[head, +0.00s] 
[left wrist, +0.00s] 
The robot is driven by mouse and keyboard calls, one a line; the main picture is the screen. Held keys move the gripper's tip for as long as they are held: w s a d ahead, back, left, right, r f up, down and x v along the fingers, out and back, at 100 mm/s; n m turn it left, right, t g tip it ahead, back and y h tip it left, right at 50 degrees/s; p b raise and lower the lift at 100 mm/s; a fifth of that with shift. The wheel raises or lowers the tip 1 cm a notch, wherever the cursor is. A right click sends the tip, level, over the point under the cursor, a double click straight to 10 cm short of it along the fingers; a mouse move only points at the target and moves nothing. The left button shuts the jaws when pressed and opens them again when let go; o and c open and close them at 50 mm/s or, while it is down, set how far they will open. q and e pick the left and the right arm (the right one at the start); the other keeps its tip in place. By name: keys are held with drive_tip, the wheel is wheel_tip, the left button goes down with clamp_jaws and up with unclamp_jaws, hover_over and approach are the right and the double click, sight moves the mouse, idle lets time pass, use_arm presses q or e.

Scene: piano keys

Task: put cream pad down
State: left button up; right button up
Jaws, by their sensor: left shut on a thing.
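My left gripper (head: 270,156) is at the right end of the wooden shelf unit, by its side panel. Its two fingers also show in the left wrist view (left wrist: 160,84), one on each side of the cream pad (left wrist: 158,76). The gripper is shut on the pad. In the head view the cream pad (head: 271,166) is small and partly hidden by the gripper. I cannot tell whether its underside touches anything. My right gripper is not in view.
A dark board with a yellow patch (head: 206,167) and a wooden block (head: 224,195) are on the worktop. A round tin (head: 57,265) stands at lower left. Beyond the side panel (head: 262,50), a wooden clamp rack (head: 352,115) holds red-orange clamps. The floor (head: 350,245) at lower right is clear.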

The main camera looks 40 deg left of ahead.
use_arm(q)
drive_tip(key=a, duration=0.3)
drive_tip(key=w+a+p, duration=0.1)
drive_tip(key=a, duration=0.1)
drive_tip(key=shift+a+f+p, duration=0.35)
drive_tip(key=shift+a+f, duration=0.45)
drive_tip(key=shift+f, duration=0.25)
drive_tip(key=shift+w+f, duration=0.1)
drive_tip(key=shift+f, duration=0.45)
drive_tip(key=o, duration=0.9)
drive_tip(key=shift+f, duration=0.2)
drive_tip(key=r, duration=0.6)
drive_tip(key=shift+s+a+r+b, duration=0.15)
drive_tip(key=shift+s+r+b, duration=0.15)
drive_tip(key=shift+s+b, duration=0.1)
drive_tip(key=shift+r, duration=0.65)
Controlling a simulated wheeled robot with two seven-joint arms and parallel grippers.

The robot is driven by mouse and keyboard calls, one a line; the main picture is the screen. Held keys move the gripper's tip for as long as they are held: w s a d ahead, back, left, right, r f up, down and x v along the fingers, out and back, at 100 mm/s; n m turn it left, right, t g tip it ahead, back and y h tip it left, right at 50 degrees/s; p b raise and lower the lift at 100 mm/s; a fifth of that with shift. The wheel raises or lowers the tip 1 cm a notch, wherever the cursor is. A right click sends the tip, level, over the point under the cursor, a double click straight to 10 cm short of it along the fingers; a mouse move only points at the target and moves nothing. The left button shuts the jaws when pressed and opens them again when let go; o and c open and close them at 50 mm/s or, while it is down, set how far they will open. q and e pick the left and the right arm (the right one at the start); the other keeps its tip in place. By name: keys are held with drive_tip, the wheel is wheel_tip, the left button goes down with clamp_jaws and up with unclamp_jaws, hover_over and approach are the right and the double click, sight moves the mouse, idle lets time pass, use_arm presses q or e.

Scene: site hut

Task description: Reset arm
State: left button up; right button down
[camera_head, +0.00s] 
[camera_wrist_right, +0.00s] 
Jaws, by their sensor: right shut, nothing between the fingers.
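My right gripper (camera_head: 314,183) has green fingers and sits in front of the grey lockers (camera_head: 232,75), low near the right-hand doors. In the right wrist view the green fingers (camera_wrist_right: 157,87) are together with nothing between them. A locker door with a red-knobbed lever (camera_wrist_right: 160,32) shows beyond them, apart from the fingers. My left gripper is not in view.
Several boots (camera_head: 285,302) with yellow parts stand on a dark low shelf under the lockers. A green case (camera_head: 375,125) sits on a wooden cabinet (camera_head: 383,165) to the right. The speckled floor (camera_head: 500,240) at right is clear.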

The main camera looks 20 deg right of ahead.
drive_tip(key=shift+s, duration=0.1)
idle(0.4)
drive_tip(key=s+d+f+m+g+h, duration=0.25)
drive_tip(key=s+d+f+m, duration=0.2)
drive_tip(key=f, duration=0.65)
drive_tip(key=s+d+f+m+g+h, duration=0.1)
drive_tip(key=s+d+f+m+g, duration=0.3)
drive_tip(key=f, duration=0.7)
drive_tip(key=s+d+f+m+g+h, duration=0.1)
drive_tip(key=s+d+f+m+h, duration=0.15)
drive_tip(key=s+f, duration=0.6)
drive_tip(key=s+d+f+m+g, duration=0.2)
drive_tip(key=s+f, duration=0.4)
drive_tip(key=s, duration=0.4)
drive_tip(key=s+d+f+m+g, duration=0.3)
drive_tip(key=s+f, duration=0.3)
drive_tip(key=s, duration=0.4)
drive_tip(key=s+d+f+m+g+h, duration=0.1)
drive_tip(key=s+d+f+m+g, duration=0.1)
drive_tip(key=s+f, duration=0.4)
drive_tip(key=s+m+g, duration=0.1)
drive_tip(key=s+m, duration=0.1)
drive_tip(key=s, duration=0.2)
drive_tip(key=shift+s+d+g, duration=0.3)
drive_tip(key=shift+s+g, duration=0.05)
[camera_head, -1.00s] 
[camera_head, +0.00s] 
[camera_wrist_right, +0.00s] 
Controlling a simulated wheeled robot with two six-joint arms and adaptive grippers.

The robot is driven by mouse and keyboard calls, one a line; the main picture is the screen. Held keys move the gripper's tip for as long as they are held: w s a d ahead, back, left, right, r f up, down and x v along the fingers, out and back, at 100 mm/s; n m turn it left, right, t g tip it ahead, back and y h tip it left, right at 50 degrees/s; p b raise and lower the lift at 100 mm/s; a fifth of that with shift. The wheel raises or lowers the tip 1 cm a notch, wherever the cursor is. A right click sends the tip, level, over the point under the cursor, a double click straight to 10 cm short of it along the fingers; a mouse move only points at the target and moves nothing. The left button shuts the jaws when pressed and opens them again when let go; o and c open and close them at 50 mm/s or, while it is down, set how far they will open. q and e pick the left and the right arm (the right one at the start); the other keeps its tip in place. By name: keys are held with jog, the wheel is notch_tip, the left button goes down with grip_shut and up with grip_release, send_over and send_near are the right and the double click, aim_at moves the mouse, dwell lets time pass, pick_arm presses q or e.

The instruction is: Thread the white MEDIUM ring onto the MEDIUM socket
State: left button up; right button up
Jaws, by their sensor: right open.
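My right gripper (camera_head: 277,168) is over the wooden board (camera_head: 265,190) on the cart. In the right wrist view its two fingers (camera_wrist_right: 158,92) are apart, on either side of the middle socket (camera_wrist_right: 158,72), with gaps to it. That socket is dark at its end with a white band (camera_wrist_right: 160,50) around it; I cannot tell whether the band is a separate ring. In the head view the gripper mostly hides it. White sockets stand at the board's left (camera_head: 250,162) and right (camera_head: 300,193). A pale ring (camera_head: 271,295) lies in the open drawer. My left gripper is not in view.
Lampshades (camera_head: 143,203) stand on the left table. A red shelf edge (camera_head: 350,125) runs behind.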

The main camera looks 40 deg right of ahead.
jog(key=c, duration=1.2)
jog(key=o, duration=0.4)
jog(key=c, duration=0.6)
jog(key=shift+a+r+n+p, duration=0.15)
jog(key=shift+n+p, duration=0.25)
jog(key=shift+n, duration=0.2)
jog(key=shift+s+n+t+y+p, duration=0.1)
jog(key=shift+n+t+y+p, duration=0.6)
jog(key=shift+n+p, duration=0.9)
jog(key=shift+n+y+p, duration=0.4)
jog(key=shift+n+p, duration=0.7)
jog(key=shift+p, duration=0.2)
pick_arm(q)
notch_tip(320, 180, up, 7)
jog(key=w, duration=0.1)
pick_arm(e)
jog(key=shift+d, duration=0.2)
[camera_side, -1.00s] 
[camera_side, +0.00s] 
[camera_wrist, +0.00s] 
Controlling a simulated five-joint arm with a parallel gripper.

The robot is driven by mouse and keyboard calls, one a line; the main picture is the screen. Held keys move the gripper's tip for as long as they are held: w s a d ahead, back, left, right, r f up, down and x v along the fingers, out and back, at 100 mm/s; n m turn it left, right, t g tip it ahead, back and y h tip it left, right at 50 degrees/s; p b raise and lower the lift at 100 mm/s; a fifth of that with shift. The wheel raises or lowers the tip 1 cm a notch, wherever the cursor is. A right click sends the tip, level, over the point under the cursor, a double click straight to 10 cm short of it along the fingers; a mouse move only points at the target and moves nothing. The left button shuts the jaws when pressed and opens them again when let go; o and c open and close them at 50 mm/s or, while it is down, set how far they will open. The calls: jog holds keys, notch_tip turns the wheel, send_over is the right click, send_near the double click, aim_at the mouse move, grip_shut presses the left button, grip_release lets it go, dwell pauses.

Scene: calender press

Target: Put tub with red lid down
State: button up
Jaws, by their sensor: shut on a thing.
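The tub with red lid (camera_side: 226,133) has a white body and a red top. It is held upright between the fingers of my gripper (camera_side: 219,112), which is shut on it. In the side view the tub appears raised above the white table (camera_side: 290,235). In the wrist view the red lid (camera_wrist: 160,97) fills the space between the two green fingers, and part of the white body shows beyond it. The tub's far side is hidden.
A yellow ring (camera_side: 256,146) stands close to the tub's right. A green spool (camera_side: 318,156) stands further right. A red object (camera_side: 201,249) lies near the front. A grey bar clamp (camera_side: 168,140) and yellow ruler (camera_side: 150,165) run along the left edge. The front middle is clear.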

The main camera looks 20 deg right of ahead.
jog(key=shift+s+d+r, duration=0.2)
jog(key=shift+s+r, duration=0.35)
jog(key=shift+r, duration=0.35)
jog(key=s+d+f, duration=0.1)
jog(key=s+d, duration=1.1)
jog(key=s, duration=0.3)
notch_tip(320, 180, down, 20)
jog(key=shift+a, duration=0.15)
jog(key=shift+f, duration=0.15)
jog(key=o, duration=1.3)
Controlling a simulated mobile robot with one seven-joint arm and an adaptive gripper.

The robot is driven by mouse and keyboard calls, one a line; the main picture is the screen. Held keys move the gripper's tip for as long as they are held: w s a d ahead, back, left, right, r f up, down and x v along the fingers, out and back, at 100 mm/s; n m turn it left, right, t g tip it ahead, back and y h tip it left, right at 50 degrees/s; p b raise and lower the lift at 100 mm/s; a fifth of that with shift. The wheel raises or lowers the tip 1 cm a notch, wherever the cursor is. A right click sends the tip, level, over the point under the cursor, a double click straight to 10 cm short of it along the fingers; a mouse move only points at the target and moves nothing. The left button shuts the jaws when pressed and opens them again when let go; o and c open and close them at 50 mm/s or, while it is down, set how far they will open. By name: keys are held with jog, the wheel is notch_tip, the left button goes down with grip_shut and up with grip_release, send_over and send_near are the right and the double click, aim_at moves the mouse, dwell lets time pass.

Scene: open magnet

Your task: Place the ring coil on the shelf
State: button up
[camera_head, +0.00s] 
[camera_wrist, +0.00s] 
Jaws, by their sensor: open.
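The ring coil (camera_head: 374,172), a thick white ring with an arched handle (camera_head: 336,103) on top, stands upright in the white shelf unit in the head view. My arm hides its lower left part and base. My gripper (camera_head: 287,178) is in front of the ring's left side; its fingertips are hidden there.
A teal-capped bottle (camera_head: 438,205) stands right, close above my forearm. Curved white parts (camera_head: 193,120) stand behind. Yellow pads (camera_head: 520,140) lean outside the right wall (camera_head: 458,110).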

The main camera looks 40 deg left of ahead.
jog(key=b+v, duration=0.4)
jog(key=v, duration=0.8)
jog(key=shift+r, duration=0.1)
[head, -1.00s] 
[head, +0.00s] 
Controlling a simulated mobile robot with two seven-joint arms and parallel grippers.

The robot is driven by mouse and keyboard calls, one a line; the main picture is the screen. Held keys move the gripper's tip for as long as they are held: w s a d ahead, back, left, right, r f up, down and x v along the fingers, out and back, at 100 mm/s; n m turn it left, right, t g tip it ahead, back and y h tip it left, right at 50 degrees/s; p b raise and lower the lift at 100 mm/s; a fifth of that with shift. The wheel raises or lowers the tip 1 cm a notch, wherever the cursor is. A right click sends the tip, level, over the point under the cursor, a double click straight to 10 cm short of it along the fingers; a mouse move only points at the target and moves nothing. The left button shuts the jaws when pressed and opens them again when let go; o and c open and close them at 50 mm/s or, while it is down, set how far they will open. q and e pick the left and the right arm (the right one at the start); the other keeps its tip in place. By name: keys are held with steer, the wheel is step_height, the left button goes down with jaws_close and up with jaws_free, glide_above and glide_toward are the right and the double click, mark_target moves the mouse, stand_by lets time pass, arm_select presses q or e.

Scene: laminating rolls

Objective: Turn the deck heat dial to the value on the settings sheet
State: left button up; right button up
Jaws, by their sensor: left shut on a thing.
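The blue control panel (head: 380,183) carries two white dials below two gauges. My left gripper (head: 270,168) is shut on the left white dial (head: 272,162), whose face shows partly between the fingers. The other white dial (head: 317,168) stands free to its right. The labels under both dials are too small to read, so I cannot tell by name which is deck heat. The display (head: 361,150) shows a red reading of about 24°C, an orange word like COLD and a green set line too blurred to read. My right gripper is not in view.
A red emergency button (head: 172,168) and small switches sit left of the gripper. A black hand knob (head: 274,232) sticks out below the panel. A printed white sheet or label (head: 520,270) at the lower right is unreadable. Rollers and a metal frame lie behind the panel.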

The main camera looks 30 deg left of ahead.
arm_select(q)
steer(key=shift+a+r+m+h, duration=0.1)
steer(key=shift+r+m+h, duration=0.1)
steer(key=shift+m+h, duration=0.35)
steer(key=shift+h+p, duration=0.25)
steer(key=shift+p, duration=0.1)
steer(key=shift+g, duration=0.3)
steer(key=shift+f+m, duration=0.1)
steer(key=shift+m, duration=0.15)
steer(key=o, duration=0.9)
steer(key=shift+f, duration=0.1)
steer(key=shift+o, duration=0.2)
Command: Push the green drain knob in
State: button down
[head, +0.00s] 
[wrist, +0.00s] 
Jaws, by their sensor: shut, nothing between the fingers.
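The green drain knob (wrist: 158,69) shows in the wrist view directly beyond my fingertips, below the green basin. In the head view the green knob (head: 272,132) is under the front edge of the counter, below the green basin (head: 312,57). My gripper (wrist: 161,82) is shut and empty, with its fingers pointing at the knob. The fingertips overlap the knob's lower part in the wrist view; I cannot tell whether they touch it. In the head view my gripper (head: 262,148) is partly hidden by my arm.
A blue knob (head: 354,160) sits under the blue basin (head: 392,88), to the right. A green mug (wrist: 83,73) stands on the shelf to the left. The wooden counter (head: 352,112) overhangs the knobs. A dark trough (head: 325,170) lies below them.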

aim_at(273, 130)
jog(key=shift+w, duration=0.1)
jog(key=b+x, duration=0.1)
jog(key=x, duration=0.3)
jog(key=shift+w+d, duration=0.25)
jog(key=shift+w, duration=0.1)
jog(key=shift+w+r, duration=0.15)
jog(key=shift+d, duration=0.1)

■ ■ ■ ■

**EXERCISE INSTRUCTIONS:**
Begin with the line containing "Task: put cream pad down", end with the line containing "Controlling a simulated wheeled robot with two seven-joint", and repeat every line in that stretch exactly.

**EXERCISE OUTPUT:**
Task: put cream pad down
State: left button up; right button up
Jaws, by their sensor: left shut on a thing.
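My left gripper (head: 270,156) is at the right end of the wooden shelf unit, by its side panel. Its two fingers also show in the left wrist view (left wrist: 160,84), one on each side of the cream pad (left wrist: 158,76). The gripper is shut on the pad. In the head view the cream pad (head: 271,166) is small and partly hidden by the gripper. I cannot tell whether its underside touches anything. My right gripper is not in view.
A dark board with a yellow patch (head: 206,167) and a wooden block (head: 224,195) are on the worktop. A round tin (head: 57,265) stands at lower left. Beyond the side panel (head: 262,50), a wooden clamp rack (head: 352,115) holds red-orange clamps. The floor (head: 350,245) at lower right is clear.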

The main camera looks 40 deg left of ahead.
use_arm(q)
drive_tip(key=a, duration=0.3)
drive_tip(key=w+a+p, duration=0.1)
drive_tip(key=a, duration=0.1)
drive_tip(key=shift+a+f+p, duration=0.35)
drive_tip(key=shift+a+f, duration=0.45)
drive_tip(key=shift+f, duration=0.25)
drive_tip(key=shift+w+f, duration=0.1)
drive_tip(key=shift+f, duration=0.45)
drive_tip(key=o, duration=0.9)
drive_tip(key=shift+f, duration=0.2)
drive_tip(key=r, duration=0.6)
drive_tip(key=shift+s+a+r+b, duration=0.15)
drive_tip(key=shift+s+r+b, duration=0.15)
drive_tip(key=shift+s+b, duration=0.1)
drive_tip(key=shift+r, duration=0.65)
Controlling a simulated wheeled robot with two seven-joint arms and parallel grippers.

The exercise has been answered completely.